Unsafe: -24050275641 Safe: 0

On an interesting side note, I ran this in x64 mode on Vista 64. This shows that 64 bit fields are treated like 32 bit fields by the runtime, that is, 64 bit operations are non-atomic. Anyone know if this is a CLR issue or an x64 issue?

On a 32-bit x86 platform the largest atomic sized piece of memory is 32-bits.

This means that if something writes to or reads from a 64-bit sized variable it's possible for that read/write to get pre-empted during execution.

• For example, you start to assign a value to a 64 bit variable.
• After the first 32 bits are written the OS decides that another process is going to get CPU time.
• The next process attempts to read the variable you were in the middle of assigning to.

That's just one possible race condition with 64-bit assignment on a 32 bit platform.

However, even with 32 bit variable there can be race conditions with reading and writing therefor any shared variable should be synchronized in some way to solve these race conditions.

MSDN:

Assigning an instance of this type is not thread safe on all hardware platforms because the binary representation of that instance might be too large to assign in a single atomic operation.

But also:

As with any other type, reading and writing to a shared variable that contains an instance of this type must be protected by a lock to guarantee thread safety.

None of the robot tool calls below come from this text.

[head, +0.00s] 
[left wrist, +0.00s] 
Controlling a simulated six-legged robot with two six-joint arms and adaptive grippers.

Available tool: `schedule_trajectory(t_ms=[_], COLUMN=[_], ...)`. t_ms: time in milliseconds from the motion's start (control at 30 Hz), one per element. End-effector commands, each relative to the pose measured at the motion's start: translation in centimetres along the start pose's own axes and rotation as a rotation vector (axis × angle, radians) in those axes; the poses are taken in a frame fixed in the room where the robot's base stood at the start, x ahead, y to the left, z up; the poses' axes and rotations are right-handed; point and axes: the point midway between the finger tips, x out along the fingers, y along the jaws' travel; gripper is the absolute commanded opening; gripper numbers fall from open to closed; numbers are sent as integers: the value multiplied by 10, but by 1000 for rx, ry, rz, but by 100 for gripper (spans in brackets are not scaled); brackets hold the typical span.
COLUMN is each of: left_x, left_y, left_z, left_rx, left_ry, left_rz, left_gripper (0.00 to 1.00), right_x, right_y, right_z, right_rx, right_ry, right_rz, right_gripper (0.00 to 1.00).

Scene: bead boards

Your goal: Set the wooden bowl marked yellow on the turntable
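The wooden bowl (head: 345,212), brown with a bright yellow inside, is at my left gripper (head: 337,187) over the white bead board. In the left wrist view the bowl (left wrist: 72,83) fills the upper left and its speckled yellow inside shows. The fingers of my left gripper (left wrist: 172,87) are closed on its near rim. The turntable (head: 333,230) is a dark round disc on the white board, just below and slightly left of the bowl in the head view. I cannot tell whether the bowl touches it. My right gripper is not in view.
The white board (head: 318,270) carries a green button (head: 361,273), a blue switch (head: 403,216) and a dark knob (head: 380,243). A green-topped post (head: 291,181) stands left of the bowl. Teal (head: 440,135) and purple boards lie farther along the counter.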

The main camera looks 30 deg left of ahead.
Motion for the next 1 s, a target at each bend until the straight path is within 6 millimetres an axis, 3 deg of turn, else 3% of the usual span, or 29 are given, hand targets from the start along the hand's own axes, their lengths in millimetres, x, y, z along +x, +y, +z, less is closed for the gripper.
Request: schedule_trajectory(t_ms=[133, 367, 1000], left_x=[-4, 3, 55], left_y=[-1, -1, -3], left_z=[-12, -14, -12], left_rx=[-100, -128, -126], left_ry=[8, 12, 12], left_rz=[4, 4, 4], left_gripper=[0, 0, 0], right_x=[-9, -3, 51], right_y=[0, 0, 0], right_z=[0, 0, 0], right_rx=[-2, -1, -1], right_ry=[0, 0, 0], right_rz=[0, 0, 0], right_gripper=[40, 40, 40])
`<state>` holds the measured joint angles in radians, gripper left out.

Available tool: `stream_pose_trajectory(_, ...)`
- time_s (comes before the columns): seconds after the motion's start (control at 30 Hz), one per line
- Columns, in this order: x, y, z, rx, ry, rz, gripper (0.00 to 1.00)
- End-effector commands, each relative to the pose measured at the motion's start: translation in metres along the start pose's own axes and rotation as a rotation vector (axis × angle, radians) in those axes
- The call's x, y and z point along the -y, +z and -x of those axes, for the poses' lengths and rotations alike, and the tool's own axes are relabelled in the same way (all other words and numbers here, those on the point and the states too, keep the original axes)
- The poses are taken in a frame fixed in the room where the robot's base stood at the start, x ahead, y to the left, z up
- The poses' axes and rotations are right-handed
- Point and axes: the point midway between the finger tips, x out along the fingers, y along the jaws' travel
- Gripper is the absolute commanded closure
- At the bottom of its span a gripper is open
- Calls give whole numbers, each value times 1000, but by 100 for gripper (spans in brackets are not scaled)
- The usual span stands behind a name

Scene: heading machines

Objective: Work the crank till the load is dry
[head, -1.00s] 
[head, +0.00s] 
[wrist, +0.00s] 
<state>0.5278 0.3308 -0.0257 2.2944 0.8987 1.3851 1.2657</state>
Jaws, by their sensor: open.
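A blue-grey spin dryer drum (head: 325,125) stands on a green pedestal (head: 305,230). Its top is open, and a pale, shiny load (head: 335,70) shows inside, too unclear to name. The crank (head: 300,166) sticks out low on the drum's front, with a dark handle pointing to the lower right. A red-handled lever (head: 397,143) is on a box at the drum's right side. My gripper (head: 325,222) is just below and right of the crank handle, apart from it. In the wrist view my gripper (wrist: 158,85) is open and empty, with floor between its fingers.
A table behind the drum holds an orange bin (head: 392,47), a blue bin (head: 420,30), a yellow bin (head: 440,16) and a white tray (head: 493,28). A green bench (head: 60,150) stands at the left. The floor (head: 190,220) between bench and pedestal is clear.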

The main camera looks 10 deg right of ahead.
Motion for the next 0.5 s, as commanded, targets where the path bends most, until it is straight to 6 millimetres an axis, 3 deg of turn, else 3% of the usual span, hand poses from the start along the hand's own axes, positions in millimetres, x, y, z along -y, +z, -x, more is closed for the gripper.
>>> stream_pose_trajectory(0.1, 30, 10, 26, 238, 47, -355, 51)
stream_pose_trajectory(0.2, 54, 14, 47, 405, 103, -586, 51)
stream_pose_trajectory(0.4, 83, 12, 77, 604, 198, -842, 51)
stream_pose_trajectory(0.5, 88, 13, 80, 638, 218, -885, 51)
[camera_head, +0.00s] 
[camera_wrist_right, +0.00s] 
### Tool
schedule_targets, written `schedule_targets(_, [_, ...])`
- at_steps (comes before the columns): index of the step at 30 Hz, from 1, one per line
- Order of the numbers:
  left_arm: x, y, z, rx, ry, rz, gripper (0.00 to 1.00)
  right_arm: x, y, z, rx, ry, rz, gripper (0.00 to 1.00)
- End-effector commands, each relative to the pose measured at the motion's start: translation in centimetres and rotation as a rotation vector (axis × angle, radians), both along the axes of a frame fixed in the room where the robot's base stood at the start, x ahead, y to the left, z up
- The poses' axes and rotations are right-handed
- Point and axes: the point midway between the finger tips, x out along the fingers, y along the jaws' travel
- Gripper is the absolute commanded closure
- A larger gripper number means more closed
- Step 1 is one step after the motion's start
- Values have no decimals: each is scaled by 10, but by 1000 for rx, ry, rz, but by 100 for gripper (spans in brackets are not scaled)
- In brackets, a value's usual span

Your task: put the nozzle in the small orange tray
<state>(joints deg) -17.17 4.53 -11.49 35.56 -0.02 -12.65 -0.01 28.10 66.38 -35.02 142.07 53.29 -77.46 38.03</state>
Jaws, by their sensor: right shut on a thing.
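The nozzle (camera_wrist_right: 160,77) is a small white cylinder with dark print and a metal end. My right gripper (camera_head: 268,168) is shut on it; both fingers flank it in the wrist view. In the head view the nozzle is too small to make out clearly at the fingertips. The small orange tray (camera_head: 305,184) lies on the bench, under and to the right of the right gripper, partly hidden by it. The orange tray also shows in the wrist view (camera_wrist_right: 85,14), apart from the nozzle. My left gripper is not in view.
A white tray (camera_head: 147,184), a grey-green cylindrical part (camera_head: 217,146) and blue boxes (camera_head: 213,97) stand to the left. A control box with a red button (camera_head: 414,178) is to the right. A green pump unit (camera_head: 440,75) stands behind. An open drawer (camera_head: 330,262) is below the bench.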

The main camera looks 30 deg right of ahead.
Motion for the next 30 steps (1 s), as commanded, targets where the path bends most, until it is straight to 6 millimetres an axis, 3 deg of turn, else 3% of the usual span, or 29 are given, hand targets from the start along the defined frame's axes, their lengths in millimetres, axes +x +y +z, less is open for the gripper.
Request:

This is not about every variable you encounter. If some variable is used as a shared state or something (including, but not limited to some static fields), you should take care of this issue. It's completely non-issue for local variables that are not hoisted as a consequence of being closed over in a closure or an iterator transformation and are used by a single function (and thus, a single thread) at a time.